A obra de arte na era de sua reprodutibilidade turística*
Alexandre Sá
“O novo não está no que é dito, mas no acontecimento de sua volta.”
Michel Foucault
Ao decidir fazer o Mestrado em Linguagens Visuais, sabia desde o começo que deveria desenvolver uma pesquisa que conseguisse gradativamente envolver uma questão teórica específica que abarcasse meu trabalho poético e que conseguisse auxiliar de certa forma, na continuidade deste e em sua fundamentação. Ao longo dos dois anos (junto com as aulas e as leituras), fui detectando uma série de questões que traziam mudanças consideráveis no legado benjaminiano, como por exemplo, a equiparação do valor de culto ao valor de exposição, a diluição da aura (tida como sinônimo de distância religiosa e existência única), o surgimento de uma aura outra (que paradoxalmente mantinha-se amparada na capacidade de exposição de uma determinada imagem), a potencialização do desejo utópico de eternidade, a diminuição considerável do ritual (que ainda assim, consegue sobreviver em alguns momentos muito específicos) e a presença incontestável de uma sensação de esvaziamento estético que é fruto de uma onipresença entrópica. Tais diferenças também englobam um aumento na velocidade e na quantidade de produção das imagens, além de um desejo de captura de realidades que sejam exóticas e distantes o suficiente para que provoquem um efeito potente no observador. Estas imagens, consideravelmente distantes, têm por objetivo a produção de um tipo de prazer ao serem observadas, ao deixarem-se invadir pelo olhar atento e não menos curioso do público, ávido por mais e mais imagens; num movimento cíclico e obviamente sem fim.

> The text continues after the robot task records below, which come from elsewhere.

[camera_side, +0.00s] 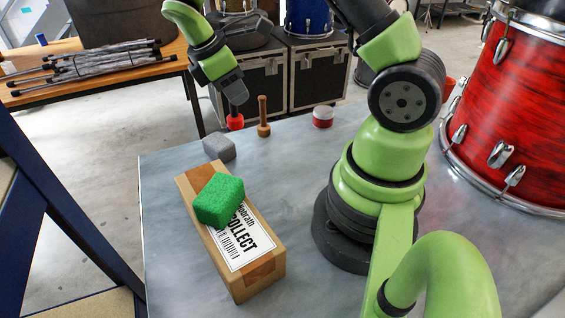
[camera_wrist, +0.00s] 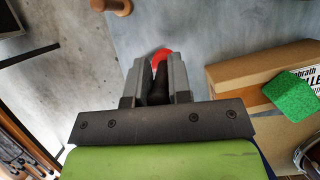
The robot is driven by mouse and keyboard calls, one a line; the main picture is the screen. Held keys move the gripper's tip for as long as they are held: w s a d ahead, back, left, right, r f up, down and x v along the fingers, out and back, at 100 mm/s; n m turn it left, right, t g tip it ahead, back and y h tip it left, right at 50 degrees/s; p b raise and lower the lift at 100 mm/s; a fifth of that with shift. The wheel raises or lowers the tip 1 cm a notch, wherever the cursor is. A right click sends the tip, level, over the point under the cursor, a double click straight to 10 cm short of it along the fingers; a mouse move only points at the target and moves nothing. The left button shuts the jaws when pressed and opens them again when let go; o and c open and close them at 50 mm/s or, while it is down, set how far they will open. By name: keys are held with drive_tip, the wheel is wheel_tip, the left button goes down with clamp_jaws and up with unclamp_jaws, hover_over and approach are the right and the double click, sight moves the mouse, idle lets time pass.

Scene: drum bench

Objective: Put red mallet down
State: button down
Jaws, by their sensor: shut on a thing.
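My gripper (camera_side: 231,97) is shut on the red mallet, holding it by its dark handle with the red head (camera_side: 235,122) hanging down. In the side view the head shows near the bench's far left edge, apparently above the surface; the exact gap is unclear. In the wrist view the dark handle (camera_wrist: 160,80) stands between the two grey fingers (camera_wrist: 159,78). The red head (camera_wrist: 162,55) shows just past the fingertips, with the bench top behind it. The fingers hide part of the mallet.
A wooden mallet (camera_side: 263,117) stands upright right of the red one. A red-and-white tub (camera_side: 322,117) is farther right, a grey block (camera_side: 219,147) nearer. A green sponge (camera_side: 219,199) lies on a cardboard box (camera_side: 259,277). The bench (camera_side: 290,170) is clear between box and my base.

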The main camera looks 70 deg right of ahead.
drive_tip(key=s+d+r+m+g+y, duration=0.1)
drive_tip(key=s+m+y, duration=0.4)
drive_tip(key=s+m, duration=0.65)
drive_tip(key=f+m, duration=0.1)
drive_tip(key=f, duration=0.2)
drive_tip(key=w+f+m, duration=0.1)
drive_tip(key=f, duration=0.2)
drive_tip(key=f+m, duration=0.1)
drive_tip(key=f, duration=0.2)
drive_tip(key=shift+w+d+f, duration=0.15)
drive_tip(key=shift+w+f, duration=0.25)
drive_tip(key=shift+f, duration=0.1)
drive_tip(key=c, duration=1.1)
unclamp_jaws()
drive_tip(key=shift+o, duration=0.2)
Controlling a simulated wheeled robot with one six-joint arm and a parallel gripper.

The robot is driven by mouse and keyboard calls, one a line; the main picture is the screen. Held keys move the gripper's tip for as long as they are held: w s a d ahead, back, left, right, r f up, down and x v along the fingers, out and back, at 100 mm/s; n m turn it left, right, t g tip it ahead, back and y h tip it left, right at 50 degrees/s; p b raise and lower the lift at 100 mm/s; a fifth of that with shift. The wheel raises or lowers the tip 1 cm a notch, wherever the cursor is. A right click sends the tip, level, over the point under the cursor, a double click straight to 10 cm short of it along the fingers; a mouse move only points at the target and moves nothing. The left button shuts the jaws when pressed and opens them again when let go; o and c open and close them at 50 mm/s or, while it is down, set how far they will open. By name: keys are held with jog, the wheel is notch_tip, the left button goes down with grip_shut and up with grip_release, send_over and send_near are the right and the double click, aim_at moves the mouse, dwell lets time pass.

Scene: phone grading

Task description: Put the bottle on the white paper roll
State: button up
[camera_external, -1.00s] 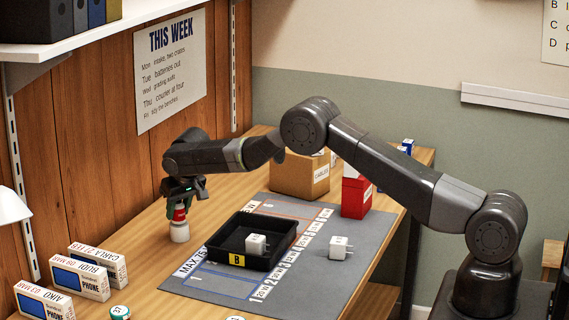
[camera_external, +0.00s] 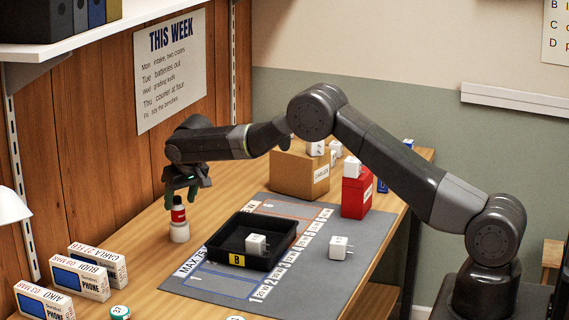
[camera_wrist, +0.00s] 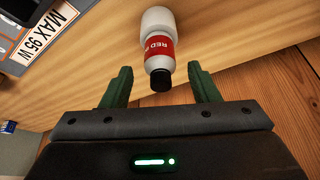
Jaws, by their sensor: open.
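The bottle (camera_external: 178,213), with a black cap and a red label, stands upright on the white paper roll (camera_external: 179,234) near the wooden wall. In the wrist view the bottle (camera_wrist: 159,48) shows its cap toward me, with the white roll (camera_wrist: 157,18) beyond it. My gripper (camera_external: 181,194) is open and just above the bottle. Its green fingers lie on either side of the cap in the wrist view, with a gap to each side. Nothing is held.
A black tray (camera_external: 218,251) with a white charger in it stands on the grey mat (camera_external: 325,278), right of the roll. Phone boxes (camera_external: 83,280) stand at the front left. A cardboard box (camera_external: 290,178) and a red box (camera_external: 355,197) stand at the back.

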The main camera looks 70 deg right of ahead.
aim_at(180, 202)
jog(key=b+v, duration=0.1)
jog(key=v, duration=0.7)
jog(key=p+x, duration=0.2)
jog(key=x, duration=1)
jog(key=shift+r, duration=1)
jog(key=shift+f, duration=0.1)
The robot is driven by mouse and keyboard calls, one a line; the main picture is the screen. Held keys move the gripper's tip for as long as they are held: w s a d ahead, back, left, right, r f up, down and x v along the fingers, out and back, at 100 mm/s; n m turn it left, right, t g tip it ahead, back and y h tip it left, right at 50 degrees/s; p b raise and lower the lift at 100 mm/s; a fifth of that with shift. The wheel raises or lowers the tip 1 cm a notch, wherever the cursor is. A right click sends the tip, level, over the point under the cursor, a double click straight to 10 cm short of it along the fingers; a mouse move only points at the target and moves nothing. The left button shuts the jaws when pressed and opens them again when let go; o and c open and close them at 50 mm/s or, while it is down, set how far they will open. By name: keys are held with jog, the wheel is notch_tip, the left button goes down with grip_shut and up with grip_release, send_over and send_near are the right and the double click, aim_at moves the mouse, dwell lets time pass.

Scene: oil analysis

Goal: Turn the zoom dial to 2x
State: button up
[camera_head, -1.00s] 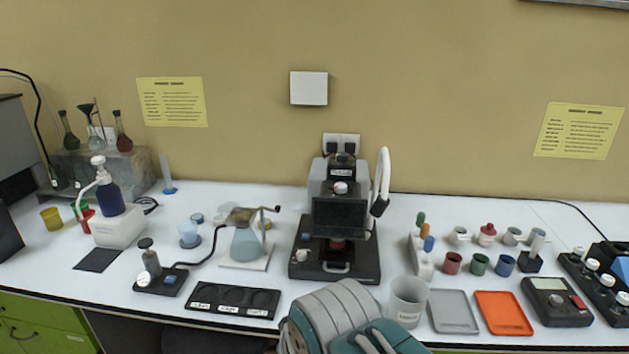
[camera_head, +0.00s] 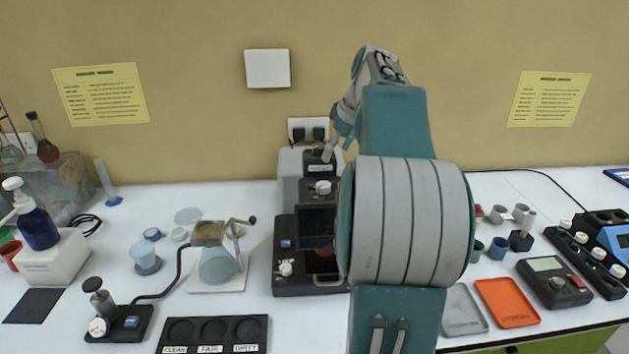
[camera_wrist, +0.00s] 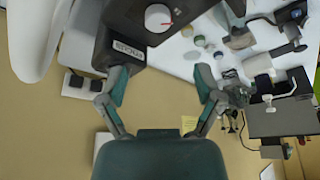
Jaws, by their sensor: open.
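A dark device with a screen (camera_head: 317,228) stands against the wall, partly hidden behind my arm. A white round dial (camera_head: 323,187) sits on its upper front; I take it for the zoom dial. I cannot read a zoom setting. My gripper (camera_head: 338,147) is above the dial, near the device's top. In the wrist view its two fingers (camera_wrist: 160,76) are spread and empty, apart from the dial; one is close to the labelled housing.
A second white knob (camera_head: 285,268) is low on the device's base. An orange tray (camera_head: 507,302) and a meter (camera_head: 554,283) lie right. Wall plugs (camera_head: 309,131) are behind.

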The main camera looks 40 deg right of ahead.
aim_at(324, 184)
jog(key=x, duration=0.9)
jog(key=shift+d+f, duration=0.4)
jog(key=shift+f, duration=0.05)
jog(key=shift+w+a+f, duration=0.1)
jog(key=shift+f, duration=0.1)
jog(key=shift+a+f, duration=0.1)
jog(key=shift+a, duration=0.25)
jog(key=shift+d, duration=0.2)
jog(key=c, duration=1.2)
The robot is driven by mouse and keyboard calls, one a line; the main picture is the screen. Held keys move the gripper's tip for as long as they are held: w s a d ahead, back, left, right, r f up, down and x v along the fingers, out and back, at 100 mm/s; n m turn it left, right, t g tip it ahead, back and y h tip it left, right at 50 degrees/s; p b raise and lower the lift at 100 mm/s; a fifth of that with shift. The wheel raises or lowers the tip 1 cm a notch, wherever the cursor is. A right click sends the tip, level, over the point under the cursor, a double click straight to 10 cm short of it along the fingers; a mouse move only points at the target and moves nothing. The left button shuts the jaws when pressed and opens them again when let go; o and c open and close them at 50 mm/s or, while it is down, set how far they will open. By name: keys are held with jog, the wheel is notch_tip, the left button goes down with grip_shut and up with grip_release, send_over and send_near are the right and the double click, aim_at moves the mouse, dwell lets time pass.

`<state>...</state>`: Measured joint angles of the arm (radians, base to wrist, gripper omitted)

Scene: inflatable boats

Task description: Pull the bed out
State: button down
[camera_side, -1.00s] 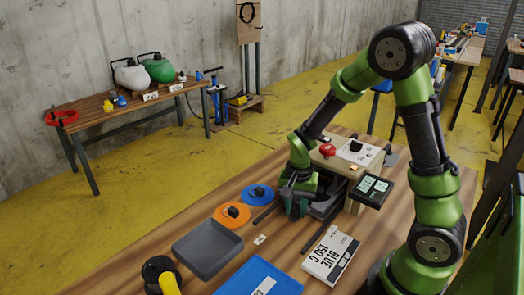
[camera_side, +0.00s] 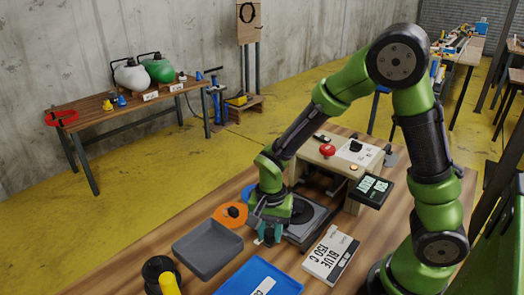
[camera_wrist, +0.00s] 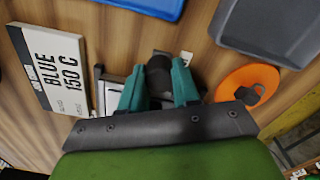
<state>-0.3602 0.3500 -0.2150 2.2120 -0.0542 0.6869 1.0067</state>
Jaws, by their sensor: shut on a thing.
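The bed (camera_side: 314,215) is a grey sliding plate with a dark round pad. It sticks out from the front of the beige machine (camera_side: 325,164), and my gripper and wrist hide part of it. My gripper (camera_side: 268,238) is at the bed's outer end, pointing down. In the wrist view its teal fingers (camera_wrist: 159,82) are closed on a dark round knob (camera_wrist: 158,68), the bed's handle. A small part of the bed (camera_wrist: 112,98) shows to the left of the fingers there.
The BLUE 150 C card (camera_side: 330,255) lies just right of the bed. An orange disc (camera_side: 226,220) lies left of my gripper. A grey tray (camera_side: 207,252) and a blue tray (camera_side: 245,278) are nearer the front. A small display (camera_side: 374,189) stands at the machine's right.

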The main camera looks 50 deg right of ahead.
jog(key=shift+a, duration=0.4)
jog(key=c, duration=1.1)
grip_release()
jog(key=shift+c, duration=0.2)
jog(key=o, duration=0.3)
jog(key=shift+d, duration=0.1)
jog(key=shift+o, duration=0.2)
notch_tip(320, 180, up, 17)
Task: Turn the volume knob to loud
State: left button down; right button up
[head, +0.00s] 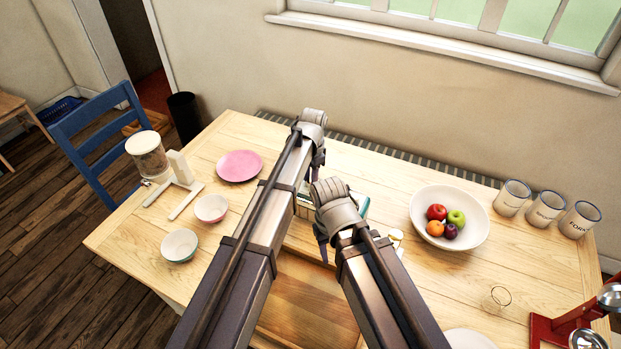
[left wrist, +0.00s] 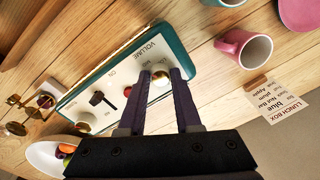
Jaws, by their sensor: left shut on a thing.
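The white panel with a teal rim (left wrist: 178,42) fills the middle of the left wrist view and carries the printed word VOLUME. The brass volume knob (left wrist: 161,78) sits beside that word. My left gripper (left wrist: 161,75) is shut on this knob, one dark finger on each side; the finger tips partly cover it. A black lever (left wrist: 100,99) and a second brass knob (left wrist: 83,128) are on the same panel. In the head view my two arms hide most of the panel, and only a bit of its teal edge (head: 363,206) shows. My right gripper's jaws are hidden in the head view.
A pink mug (left wrist: 245,48) and a lunch box card (left wrist: 285,104) are near the panel. A fruit bowl (head: 471,222) and several white mugs stand right; a pink plate (head: 239,166) and small bowls stand left. A wooden board (head: 305,300) lies in front.

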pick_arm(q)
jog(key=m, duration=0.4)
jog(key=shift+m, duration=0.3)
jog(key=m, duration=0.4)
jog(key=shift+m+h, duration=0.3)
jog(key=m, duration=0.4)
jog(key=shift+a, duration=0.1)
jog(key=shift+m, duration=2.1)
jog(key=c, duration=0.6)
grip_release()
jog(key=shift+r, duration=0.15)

Mas se então estamos num momento de ultrapassagem desta reprodutibilidade técnica, onde a própria imagem se descobre dentro de um novo processo, como denominá-la? Como definir um momento onde o quê ocorre de fato, é um giro, uma mudança de grau na própria estética veiculada por esta imagem técnica? Como denominar um momento de trânsito incansável onde o deslocamento é regra e onde o prazer parece surgir como a mais forte justificativa? Como fundamentar uma experiência estética que parece ser estabelecida numa relação oblíqua de distância, aproximação e estranhamento? Escolhi então o termo turístico. E por chamar este momento de reprodutibilidade turística. Onde, mesmo sendo a técnica o eixo primeiro e fundamental, o quê se presentifica é a efemeridade do registro, a perecibilidade da experiência provocada e a ligeira certeza de que todas as coisas parecem satisfeitas quando banhadas em sua mais recôndita superficialidade. E se o turismo se baseia fundamentalmente na visita do desconhecido (ou daquilo que ainda lhe resta), no mergulho em elementos “pictográficos” que abarquem um determinado local, optei então para iniciar esta “viagem” através da hipótese de que hoje a público se situa no mesmo eixo que o estrangeiro (pois quando não especializado, desconhece grande parte dos códigos inerentes) e a obra, compreendida como metáfora do universo da cidade desconhecida a ser visitada / desvendada.
PORQUÊS TURÍSTICOS
Mas por que falarmos aqui de turismo? Porque sabemos que estamos vivendo numa época onde o hedonismo torna-se cada vez mais presente e o turismo é um dos elementos que satisfaz tal hedonismo. Além disso, podemos considerar a experiência turística como uma experiência também estética, pois se refere a sensibilidade, a recepção e a busca de uma experiência artística. O turista está à procura de sensações que estejam fora de todo o interesse utilitário e realiza suas experiências por prazer, para “ter” tais experiências, possuí-las e aproveitá-las da melhor maneira possível. [1]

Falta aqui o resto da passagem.